▶ _DATASET EXTRACT_

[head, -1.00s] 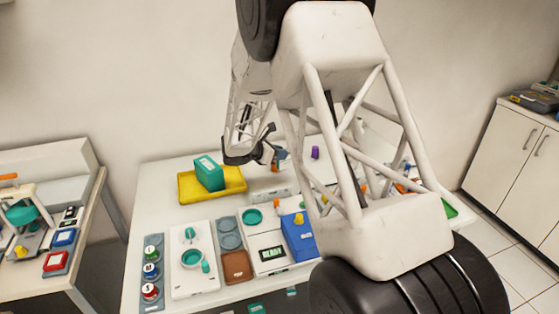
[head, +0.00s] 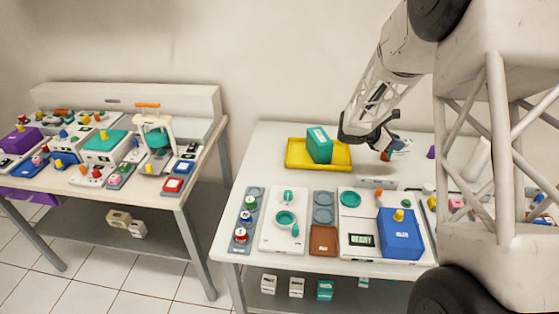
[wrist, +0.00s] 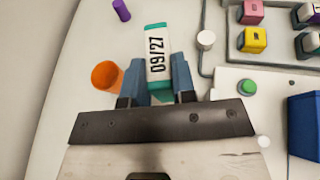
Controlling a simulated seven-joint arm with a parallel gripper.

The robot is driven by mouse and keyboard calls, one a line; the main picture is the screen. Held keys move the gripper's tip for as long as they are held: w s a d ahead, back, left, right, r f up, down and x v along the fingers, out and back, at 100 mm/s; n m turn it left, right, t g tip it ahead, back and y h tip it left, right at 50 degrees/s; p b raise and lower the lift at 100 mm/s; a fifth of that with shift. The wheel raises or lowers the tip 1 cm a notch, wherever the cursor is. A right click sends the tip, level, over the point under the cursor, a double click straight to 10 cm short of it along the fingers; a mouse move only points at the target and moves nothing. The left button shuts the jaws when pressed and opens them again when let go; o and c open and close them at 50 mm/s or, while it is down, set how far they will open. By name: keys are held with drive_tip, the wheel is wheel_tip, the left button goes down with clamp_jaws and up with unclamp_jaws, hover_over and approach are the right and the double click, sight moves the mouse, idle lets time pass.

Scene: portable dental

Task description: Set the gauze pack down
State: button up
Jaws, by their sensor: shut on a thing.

▶ _WORK REQUIRED_
Write out an exact copy of the listing, first line through the line containing "The robot is", with the pictures left out.

▶ _FINISHED ANSWER_
[head, -1.00s] 
[head, +0.00s] 
[wrist, +0.00s] 
Controlling a simulated seven-joint arm with a parallel gripper.

The robot is driven by mouse and keyboard calls, one a line; the main picture is the screen. Held keys move the gripper's tip for as long as they are held: w s a d ahead, back, left, right, r f up, down and x v along the fingers, out and back, at 100 mm/s; n m turn it left, right, t g tip it ahead, back and y h tip it left, right at 50 degrees/s; p b raise and lower the lift at 100 mm/s; a fifth of that with shift. The wheel raises or lowers the tip 1 cm a notch, wherever the cursor is. A right click sends the tip, level, over the point under the cursor, a double click straight to 10 cm short of it along the fingers; a mouse move only points at the target and moves nothing. The left button shuts the jaws when pressed and opens them again when let go; o and c open and close them at 50 mm/s or, while it is down, set how far they will open. By name: keys are held with drive_tip, the wheel is wheel_tip, the left button goes down with clamp_jaws and up with unclamp_jaws, hover_over and approach are the right and the double click, sight moves the mouse, idle lets time pass.

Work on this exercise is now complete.